● **PROBLEM TO WORK ON**: Copy out every line that contains the word "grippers".

--- START OF PROVIDED ENTRIES ---

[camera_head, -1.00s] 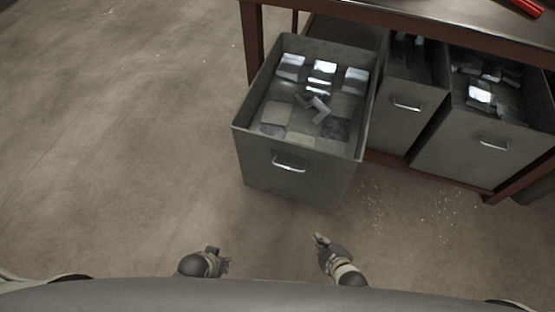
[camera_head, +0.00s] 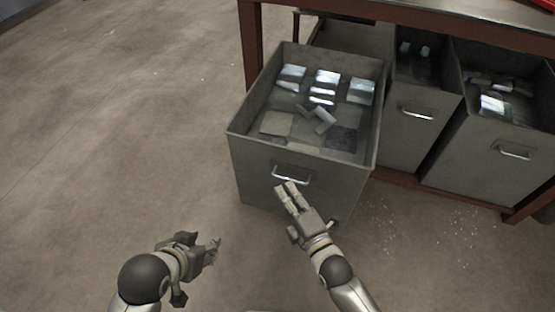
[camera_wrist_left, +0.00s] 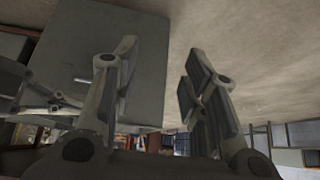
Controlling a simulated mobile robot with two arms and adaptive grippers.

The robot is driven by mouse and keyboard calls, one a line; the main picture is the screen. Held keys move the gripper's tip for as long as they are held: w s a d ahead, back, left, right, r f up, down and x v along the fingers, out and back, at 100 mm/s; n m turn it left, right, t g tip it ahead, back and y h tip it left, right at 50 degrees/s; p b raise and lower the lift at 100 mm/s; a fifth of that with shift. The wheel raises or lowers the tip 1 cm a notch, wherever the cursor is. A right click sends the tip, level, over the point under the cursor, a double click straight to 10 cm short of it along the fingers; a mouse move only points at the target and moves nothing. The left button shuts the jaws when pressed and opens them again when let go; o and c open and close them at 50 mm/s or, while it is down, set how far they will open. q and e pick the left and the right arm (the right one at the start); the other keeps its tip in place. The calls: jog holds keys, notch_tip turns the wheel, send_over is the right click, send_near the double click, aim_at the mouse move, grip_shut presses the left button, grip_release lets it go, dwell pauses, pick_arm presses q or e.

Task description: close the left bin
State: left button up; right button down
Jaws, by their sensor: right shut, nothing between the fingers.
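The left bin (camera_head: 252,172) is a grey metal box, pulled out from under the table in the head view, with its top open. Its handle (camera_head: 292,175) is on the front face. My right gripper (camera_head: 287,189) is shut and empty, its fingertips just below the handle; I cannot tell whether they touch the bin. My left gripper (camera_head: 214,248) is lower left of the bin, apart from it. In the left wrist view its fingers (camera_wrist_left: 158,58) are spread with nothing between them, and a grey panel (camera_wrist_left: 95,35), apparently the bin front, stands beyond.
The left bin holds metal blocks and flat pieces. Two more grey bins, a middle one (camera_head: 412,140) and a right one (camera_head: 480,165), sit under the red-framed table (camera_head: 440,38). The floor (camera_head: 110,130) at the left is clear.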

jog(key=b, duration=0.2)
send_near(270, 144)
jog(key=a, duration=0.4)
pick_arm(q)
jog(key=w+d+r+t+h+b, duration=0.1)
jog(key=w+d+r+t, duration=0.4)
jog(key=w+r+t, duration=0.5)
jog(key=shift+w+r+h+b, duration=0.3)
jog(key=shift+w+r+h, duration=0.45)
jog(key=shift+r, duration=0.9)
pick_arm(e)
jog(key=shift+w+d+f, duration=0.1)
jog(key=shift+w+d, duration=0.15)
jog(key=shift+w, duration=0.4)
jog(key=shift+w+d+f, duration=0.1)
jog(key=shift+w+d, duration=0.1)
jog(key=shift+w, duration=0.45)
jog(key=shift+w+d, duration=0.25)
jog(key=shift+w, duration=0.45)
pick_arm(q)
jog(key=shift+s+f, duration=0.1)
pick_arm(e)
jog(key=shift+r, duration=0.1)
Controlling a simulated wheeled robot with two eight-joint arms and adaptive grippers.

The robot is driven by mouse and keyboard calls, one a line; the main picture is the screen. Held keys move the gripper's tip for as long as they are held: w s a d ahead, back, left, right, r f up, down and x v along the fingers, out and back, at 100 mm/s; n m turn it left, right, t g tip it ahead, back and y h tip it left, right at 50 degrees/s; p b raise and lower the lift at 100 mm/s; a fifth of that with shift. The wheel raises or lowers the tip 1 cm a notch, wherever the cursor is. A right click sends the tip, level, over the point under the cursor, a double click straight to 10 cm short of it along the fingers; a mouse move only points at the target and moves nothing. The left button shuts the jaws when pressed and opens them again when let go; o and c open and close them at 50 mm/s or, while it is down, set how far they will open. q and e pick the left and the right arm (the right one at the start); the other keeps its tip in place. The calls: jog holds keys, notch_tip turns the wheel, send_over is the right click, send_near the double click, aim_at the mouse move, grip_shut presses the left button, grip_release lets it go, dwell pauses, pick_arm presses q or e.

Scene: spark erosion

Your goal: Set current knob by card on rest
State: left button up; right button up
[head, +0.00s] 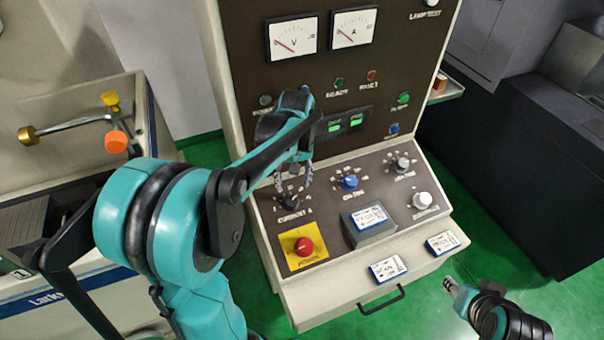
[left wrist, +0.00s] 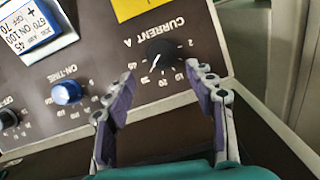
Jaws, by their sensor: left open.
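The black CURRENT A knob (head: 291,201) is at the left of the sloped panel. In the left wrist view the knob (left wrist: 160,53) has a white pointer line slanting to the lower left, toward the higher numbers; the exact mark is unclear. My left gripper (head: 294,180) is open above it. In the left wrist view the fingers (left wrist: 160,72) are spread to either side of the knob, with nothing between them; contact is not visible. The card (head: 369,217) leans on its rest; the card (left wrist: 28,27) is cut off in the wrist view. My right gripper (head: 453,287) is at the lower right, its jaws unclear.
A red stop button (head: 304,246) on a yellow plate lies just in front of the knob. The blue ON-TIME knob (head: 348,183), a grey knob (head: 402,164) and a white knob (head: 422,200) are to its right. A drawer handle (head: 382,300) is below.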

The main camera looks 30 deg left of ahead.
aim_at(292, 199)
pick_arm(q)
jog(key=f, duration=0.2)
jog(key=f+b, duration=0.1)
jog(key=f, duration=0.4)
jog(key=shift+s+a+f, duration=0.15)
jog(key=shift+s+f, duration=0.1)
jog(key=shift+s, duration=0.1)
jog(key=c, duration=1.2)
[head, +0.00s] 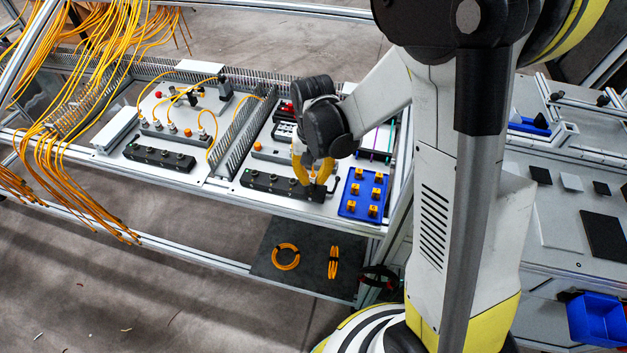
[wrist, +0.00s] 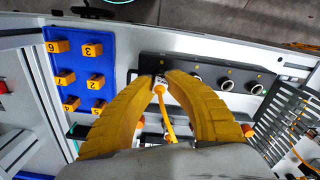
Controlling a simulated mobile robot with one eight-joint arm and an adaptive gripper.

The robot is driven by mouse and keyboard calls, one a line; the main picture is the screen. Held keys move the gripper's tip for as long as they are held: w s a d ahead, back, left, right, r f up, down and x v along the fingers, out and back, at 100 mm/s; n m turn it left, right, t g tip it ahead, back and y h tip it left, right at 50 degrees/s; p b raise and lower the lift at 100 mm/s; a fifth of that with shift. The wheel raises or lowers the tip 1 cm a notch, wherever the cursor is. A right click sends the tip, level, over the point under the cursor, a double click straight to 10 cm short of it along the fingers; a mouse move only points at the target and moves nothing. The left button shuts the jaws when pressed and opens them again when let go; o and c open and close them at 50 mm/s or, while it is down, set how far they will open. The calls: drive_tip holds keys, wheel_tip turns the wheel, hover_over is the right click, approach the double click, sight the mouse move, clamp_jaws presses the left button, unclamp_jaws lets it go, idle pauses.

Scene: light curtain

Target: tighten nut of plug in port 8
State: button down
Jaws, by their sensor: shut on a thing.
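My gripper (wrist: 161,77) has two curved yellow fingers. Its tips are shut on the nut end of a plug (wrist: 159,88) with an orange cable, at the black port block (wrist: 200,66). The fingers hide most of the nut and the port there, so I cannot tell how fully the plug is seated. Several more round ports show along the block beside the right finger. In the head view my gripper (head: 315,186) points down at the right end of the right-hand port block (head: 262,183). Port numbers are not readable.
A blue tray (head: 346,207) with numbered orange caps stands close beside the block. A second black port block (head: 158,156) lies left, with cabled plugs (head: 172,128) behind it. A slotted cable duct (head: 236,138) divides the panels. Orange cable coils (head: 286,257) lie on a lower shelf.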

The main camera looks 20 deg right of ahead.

--- END OF PROVIDED ENTRIES ---

● **FINAL RESULT**:
Controlling a simulated mobile robot with two arms and adaptive grippers.
Controlling a simulated wheeled robot with two eight-joint arms and adaptive grippers.

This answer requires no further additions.